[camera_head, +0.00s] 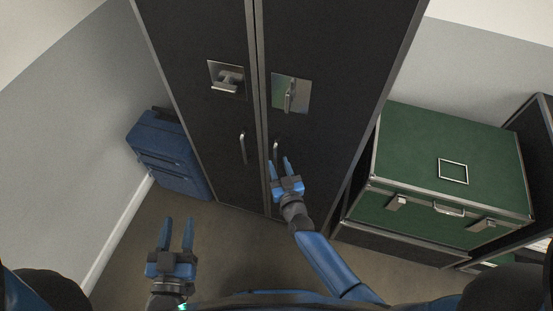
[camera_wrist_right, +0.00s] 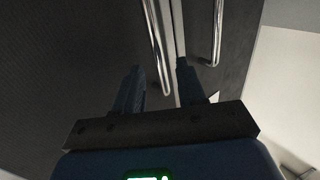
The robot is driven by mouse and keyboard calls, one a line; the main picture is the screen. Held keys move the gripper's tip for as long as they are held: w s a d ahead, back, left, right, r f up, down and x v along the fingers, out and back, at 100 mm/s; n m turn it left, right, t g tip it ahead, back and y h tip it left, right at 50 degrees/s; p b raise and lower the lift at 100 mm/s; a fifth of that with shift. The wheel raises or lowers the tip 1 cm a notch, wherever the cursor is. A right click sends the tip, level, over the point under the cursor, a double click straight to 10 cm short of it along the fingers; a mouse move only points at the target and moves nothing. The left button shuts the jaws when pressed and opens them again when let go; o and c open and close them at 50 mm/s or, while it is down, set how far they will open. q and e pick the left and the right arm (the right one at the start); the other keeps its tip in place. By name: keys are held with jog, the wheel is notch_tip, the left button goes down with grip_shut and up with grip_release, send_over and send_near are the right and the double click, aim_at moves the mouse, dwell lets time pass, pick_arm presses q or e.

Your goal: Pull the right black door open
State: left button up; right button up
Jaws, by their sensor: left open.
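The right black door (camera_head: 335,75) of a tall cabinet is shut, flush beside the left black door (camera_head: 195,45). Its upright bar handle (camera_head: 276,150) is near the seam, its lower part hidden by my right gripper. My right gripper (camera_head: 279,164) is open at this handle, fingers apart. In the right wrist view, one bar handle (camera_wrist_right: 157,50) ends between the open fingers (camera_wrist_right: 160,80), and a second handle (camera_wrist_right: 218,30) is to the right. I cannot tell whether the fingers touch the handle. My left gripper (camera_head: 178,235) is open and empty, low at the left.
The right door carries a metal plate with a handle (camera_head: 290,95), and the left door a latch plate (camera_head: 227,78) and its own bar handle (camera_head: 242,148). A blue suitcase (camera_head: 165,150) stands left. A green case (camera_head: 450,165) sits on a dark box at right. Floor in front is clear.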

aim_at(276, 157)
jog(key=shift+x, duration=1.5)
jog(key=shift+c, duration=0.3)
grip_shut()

• • •

## WRITTEN PROBLEM
Leave out the pictures and restate everything else word for word.

## SOLUTION BELOW
[camera_head, +0.00s] 
[camera_wrist_right, +0.00s] 
The robot is driven by mouse and keyboard calls, one a line; the main picture is the screen. Held keys move the gripper's tip for as long as they are held: w s a d ahead, back, left, right, r f up, down and x v along the fingers, out and back, at 100 mm/s; n m turn it left, right, t g tip it ahead, back and y h tip it left, right at 50 degrees/s; p b raise and lower the lift at 100 mm/s; a fifth of that with shift. The wheel raises or lowers the tip 1 cm a notch, wherever the cursor is. A right click sends the tip, level, over the point under the cursor, a double click straight to 10 cm short of it along the fingers; a mouse move only points at the target and moves nothing. The left button shuts the jaws when pressed and opens them again when let go; o and c open and close them at 50 mm/s or, while it is down, set how far they will open. q and e pick the left and the right arm (the right one at the start); the other keeps its tip in place. By name: keys are held with jog, the wheel is notch_tip, the left button goes down with grip_shut and up with grip_release, send_over and send_near are the right and the double click, aim_at moves the mouse, dwell lets time pass, pick_arm presses q or e.

Your goal: Pull the right black door open
State: left button up; right button up
Jaws, by their sensor: left open.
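The right black door (camera_head: 335,75) of a tall cabinet is shut, flush beside the left black door (camera_head: 195,45). Its upright bar handle (camera_head: 276,150) is near the seam, its lower part hidden by my right gripper. My right gripper (camera_head: 279,164) is open at this handle, fingers apart. In the right wrist view, one bar handle (camera_wrist_right: 157,50) ends between the open fingers (camera_wrist_right: 160,80), and a second handle (camera_wrist_right: 218,30) is to the right. I cannot tell whether the fingers touch the handle. My left gripper (camera_head: 178,235) is open and empty, low at the left.
The right door carries a metal plate with a handle (camera_head: 290,95), and the left door a latch plate (camera_head: 227,78) and its own bar handle (camera_head: 242,148). A blue suitcase (camera_head: 165,150) stands left. A green case (camera_head: 450,165) sits on a dark box at right. Floor in front is clear.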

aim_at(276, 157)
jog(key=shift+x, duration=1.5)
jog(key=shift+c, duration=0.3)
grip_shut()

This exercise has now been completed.